━━━ DATA EXCERPTS

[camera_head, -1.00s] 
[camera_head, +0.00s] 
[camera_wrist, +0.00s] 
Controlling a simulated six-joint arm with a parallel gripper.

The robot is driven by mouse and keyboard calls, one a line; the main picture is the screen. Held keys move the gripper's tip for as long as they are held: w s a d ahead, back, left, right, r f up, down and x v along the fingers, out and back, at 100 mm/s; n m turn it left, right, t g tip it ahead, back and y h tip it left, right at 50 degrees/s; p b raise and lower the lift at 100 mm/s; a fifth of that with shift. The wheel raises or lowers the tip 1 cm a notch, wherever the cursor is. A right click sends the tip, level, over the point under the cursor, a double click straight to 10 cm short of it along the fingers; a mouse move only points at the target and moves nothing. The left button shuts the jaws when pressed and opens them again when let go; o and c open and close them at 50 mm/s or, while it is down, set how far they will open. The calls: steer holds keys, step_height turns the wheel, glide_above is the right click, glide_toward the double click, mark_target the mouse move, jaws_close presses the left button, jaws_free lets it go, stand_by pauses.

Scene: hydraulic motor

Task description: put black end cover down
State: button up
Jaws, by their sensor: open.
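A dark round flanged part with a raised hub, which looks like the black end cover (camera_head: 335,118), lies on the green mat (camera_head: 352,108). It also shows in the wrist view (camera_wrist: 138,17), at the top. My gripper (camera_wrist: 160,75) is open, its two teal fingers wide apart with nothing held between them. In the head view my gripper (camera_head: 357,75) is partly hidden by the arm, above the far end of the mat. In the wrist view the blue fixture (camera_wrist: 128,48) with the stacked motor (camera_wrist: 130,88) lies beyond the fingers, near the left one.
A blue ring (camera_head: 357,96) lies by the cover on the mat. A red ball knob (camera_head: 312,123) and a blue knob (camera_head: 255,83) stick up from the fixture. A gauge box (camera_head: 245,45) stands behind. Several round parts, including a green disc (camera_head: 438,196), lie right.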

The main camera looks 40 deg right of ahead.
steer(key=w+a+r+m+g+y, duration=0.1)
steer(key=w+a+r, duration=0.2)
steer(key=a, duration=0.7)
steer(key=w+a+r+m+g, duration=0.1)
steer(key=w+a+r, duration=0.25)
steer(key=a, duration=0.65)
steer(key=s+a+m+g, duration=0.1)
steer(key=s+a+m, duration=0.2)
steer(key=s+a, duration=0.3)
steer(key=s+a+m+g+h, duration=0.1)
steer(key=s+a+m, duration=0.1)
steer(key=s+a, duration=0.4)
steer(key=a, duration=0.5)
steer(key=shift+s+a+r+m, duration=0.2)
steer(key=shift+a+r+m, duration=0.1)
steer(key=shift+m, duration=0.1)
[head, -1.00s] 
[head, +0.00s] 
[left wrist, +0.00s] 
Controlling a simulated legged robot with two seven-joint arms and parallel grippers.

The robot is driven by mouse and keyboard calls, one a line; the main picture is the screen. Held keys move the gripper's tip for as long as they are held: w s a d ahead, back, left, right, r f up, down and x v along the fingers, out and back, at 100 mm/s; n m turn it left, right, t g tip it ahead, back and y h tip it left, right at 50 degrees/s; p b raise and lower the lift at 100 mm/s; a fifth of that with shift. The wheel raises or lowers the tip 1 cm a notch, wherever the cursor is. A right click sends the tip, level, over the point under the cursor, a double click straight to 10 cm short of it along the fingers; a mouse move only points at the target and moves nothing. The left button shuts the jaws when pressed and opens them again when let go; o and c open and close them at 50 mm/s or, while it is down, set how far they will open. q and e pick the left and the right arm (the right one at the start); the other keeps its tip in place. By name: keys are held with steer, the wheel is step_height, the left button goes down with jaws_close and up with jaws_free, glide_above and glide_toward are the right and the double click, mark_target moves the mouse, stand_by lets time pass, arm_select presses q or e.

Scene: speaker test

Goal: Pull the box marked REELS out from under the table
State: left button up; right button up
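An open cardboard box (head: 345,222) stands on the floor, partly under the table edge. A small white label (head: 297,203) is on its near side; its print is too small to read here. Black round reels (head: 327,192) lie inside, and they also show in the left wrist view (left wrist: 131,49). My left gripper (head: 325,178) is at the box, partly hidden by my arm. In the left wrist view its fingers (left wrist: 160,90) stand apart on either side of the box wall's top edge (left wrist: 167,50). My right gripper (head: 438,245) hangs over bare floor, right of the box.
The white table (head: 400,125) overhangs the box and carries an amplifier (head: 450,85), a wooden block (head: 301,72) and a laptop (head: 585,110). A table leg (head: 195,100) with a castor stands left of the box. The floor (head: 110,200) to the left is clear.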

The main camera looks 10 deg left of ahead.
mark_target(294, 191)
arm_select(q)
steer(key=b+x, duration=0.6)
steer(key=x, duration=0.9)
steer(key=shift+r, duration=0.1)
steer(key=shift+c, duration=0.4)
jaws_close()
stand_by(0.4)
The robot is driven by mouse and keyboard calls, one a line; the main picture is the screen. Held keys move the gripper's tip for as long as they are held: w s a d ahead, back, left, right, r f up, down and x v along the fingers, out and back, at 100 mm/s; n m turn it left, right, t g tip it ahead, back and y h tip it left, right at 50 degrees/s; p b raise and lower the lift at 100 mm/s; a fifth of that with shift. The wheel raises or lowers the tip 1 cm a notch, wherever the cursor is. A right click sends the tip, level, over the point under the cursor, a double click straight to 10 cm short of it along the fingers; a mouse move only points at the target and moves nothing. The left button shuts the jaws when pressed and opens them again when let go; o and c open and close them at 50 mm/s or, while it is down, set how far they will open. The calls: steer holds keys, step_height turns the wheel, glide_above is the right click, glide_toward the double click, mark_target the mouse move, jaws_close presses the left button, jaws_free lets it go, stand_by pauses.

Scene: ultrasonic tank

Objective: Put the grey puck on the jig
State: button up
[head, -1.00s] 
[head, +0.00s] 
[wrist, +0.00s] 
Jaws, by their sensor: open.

━━━━━━

STATED TASK
Nothing should be changed: write out all of the data as is.

FINISHED ANSWER
[camera_head, -1.00s] 
[camera_head, +0.00s] 
[camera_wrist, +0.00s] 
Controlling a simulated six-joint arm with a parallel gripper.

The robot is driven by mouse and keyboard calls, one a line; the main picture is the screen. Held keys move the gripper's tip for as long as they are held: w s a d ahead, back, left, right, r f up, down and x v along the fingers, out and back, at 100 mm/s; n m turn it left, right, t g tip it ahead, back and y h tip it left, right at 50 degrees/s; p b raise and lower the lift at 100 mm/s; a fifth of that with shift. The wheel raises or lowers the tip 1 cm a notch, wherever the cursor is. A right click sends the tip, level, over the point under the cursor, a double click straight to 10 cm short of it along the fingers; a mouse move only points at the target and moves nothing. The left button shuts the jaws when pressed and opens them again when let go; o and c open and close them at 50 mm/s or, while it is down, set how far they will open. The calls: steer holds keys, step_height turns the wheel, glide_above is the right click, glide_toward the double click, mark_target the mouse move, jaws_close presses the left button, jaws_free lets it go, stand_by pauses.

Scene: hydraulic motor

Task description: put black end cover down
State: button up
Jaws, by their sensor: open.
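A dark round flanged part with a raised hub, which looks like the black end cover (camera_head: 335,118), lies on the green mat (camera_head: 352,108). It also shows in the wrist view (camera_wrist: 138,17), at the top. My gripper (camera_wrist: 160,75) is open, its two teal fingers wide apart with nothing held between them. In the head view my gripper (camera_head: 357,75) is partly hidden by the arm, above the far end of the mat. In the wrist view the blue fixture (camera_wrist: 128,48) with the stacked motor (camera_wrist: 130,88) lies beyond the fingers, near the left one.
A blue ring (camera_head: 357,96) lies by the cover on the mat. A red ball knob (camera_head: 312,123) and a blue knob (camera_head: 255,83) stick up from the fixture. A gauge box (camera_head: 245,45) stands behind. Several round parts, including a green disc (camera_head: 438,196), lie right.

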The main camera looks 40 deg right of ahead.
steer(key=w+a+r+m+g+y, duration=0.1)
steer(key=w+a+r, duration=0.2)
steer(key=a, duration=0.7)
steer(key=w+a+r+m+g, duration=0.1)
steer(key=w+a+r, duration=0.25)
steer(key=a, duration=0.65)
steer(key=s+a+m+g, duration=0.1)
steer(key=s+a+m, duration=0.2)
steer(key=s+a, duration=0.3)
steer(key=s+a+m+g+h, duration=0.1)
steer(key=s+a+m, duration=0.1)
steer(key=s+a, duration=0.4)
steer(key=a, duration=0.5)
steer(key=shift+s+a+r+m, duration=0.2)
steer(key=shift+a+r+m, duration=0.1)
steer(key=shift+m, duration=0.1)
[head, -1.00s] 
[head, +0.00s] 
[left wrist, +0.00s] 
Controlling a simulated legged robot with two seven-joint arms and parallel grippers.

The robot is driven by mouse and keyboard calls, one a line; the main picture is the screen. Held keys move the gripper's tip for as long as they are held: w s a d ahead, back, left, right, r f up, down and x v along the fingers, out and back, at 100 mm/s; n m turn it left, right, t g tip it ahead, back and y h tip it left, right at 50 degrees/s; p b raise and lower the lift at 100 mm/s; a fifth of that with shift. The wheel raises or lowers the tip 1 cm a notch, wherever the cursor is. A right click sends the tip, level, over the point under the cursor, a double click straight to 10 cm short of it along the fingers; a mouse move only points at the target and moves nothing. The left button shuts the jaws when pressed and opens them again when let go; o and c open and close them at 50 mm/s or, while it is down, set how far they will open. q and e pick the left and the right arm (the right one at the start); the other keeps its tip in place. By name: keys are held with steer, the wheel is step_height, the left button goes down with jaws_close and up with jaws_free, glide_above and glide_toward are the right and the double click, mark_target moves the mouse, stand_by lets time pass, arm_select presses q or e.

Scene: speaker test

Goal: Pull the box marked REELS out from under the table
State: left button up; right button up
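An open cardboard box (head: 345,222) stands on the floor, partly under the table edge. A small white label (head: 297,203) is on its near side; its print is too small to read here. Black round reels (head: 327,192) lie inside, and they also show in the left wrist view (left wrist: 131,49). My left gripper (head: 325,178) is at the box, partly hidden by my arm. In the left wrist view its fingers (left wrist: 160,90) stand apart on either side of the box wall's top edge (left wrist: 167,50). My right gripper (head: 438,245) hangs over bare floor, right of the box.
The white table (head: 400,125) overhangs the box and carries an amplifier (head: 450,85), a wooden block (head: 301,72) and a laptop (head: 585,110). A table leg (head: 195,100) with a castor stands left of the box. The floor (head: 110,200) to the left is clear.

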The main camera looks 10 deg left of ahead.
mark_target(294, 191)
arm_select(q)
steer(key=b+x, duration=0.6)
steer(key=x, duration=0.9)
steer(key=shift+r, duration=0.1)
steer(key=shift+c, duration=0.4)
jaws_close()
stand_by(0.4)
The robot is driven by mouse and keyboard calls, one a line; the main picture is the screen. Held keys move the gripper's tip for as long as they are held: w s a d ahead, back, left, right, r f up, down and x v along the fingers, out and back, at 100 mm/s; n m turn it left, right, t g tip it ahead, back and y h tip it left, right at 50 degrees/s; p b raise and lower the lift at 100 mm/s; a fifth of that with shift. The wheel raises or lowers the tip 1 cm a notch, wherever the cursor is. A right click sends the tip, level, over the point under the cursor, a double click straight to 10 cm short of it along the fingers; a mouse move only points at the target and moves nothing. The left button shuts the jaws when pressed and opens them again when let go; o and c open and close them at 50 mm/s or, while it is down, set how far they will open. The calls: steer holds keys, step_height turns the wheel, glide_above is the right click, glide_toward the double click, mark_target the mouse move, jaws_close presses the left button, jaws_free lets it go, stand_by pauses.

Scene: ultrasonic tank

Objective: Put the grey puck on the jig
State: button up
[head, -1.00s] 
[head, +0.00s] 
[wrist, +0.00s] 
Jaws, by their sensor: open.

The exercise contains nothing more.